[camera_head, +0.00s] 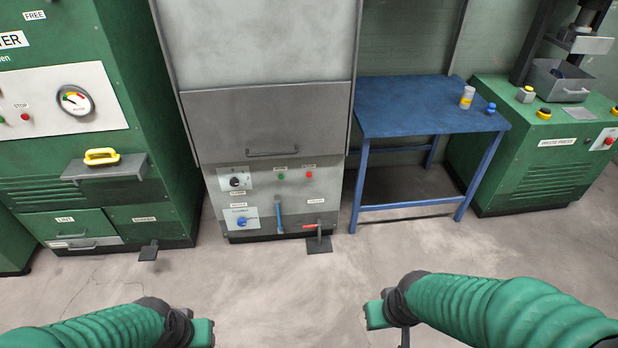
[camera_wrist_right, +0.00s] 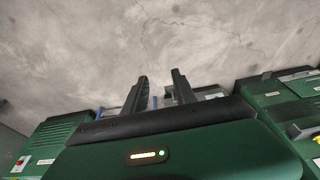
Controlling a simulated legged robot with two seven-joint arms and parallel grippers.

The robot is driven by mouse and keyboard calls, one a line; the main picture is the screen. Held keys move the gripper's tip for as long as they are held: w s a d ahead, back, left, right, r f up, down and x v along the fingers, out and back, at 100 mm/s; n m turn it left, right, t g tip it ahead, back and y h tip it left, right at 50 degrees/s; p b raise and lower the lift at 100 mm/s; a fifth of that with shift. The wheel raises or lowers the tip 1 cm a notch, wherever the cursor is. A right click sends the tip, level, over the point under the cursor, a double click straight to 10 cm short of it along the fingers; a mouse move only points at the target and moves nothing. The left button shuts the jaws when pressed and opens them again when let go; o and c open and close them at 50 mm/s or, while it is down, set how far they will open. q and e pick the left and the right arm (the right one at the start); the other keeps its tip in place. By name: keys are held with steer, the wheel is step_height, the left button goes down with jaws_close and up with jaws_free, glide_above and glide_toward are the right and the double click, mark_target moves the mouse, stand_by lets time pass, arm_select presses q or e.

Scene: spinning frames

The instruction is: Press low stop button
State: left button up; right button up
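A red button (camera_head: 309,174) sits on the lower panel of the grey middle machine (camera_head: 266,120), right of a green button (camera_head: 281,177); their labels are too small to read. Another red button (camera_head: 25,117), labelled STOP, is on the white panel of the left green machine. A third red button (camera_head: 608,141) is on the right green press. My left gripper (camera_head: 203,333) is low in the head view, its fingers not clear. My right gripper (camera_head: 374,315) is also low, away from all buttons; in the right wrist view its two fingers (camera_wrist_right: 160,78) are apart and empty.
A blue table (camera_head: 420,105) with a small white-and-yellow bottle (camera_head: 467,97) and a blue item (camera_head: 491,108) stands right of the middle machine. Black foot pedals (camera_head: 318,243) jut out at floor level. The concrete floor (camera_head: 280,300) before me is clear.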

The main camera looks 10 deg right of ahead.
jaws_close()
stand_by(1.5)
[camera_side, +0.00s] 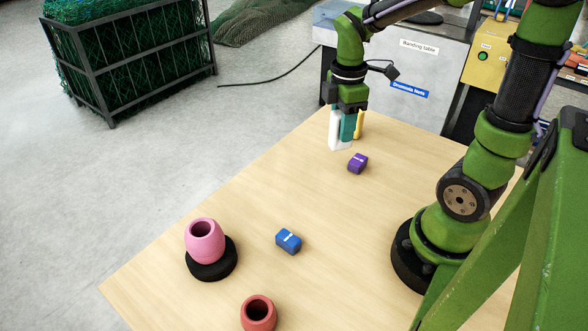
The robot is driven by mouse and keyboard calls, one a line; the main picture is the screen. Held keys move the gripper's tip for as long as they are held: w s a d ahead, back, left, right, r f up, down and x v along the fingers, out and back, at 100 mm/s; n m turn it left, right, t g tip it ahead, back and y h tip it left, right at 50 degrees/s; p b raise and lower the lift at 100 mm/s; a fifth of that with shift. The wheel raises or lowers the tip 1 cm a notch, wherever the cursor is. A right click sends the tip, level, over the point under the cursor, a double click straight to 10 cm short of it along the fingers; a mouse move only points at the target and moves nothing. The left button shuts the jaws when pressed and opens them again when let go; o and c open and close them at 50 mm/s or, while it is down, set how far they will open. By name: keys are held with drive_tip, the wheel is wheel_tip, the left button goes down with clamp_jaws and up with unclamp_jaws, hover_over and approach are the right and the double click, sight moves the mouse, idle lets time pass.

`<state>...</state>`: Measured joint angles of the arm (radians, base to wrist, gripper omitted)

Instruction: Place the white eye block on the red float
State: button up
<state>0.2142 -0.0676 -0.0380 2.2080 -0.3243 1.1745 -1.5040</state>
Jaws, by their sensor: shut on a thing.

────────

GIVEN INSTRUCTION: Write out every line of the preceding listing that contains "joint".

EXERCISE OUTPUT:
Controlling a simulated legged robot with two seven-joint arms and parallel grippers.
`<state>...</state>`: Measured joint angles of the arm (radians, base to wrist, gripper omitted)

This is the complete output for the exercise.